Meet William Barnes (1801-1886), the North Dorset scholar and poet, who taught himself Greek and Latin in order to remove from English what he saw as foreign contamination. But his goal of a purified English speech was politically motivated by his observation of a linguistic apartheid based on and perpetuating class divides.
After leaving the local school he became first a clerk, then a teacher, then a clergyman, becoming convinced that classical loan-words disempowered working people: in Early England and the Saxon-English, he wrote, ‘What we want for the pulpit, as well as for the book and the platform, for the people, is a pure, homely, strong Saxon-English of English stems, such as would be understood by common English minds and touch English hearts…We should not reach the English mind or heart the more readily by turning “He scattered his foes” into “He dissipated his inimical forces.”’ If necessary, Barnes invented new words to replace Latinisms (‘sunderthink’ for ‘dissent’.

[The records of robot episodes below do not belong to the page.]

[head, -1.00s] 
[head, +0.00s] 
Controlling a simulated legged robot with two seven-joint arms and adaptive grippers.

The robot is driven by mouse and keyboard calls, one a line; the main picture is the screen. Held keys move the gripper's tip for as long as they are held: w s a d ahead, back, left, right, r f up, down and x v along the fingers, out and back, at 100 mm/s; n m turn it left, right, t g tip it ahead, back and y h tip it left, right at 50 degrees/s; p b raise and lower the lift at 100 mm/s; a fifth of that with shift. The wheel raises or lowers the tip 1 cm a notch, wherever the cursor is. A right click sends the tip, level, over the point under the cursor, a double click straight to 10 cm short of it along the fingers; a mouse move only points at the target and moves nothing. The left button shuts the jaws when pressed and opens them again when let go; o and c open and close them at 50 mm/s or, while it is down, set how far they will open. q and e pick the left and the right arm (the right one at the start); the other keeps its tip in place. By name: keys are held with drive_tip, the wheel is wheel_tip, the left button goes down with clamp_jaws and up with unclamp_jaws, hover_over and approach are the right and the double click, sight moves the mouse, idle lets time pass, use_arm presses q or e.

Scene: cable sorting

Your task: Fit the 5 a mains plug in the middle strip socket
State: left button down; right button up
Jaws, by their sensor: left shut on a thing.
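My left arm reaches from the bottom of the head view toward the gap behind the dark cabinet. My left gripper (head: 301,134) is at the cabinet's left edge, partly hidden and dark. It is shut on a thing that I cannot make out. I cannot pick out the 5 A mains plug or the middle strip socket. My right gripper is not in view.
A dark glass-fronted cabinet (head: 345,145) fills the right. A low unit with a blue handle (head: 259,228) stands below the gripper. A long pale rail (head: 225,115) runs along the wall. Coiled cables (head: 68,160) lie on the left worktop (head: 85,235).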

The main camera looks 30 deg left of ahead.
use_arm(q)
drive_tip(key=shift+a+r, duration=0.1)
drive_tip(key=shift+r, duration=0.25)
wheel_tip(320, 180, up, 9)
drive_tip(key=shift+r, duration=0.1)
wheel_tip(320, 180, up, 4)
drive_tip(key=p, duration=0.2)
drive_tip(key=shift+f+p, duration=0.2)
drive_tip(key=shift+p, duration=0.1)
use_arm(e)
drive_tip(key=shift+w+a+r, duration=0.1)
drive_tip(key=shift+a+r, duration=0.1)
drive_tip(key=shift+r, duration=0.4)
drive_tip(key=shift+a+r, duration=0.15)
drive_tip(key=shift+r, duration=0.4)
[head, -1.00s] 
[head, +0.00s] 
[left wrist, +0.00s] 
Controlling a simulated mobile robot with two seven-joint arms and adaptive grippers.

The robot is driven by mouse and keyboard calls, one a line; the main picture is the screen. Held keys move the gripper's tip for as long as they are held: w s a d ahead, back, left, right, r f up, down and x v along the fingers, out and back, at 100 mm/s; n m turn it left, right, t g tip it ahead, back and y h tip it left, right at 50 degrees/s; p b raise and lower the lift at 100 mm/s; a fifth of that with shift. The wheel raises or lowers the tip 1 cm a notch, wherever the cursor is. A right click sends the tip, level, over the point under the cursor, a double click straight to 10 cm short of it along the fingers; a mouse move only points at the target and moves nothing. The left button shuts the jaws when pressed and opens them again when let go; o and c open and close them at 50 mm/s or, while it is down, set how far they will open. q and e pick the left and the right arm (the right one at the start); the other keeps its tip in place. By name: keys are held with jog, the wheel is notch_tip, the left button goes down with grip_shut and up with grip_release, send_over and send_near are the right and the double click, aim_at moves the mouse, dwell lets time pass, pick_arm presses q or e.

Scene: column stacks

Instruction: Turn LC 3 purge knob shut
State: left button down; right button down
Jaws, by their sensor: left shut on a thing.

His books on philology (which he called ‘Speechcraft’) argued that Anglo-Saxon, comprehensible by the poor, was adequate for all purposes: ‘the large share of Latin and Greek words in English makes it so much less handy than a purer English would be for the teaching of the poor by sermons and books.’ He was concerned that the educated classes’ passion for classicisms, especially for new inventions (such as ‘photograph’, would lead youth to ‘want an outline of the Greek and Latin
tongues ere he can well understand his own speech.’
Barnes’ own books of pastoral poems, including his touching elegy for his dead wife, were all in Dorset dialect. His obituary in the Saturday Review compared his poems with those of the ancient Greek Theocritus and exposed patronisingly said that the dialect could not hide the delicacy of the verse. Barnes would have been appalled.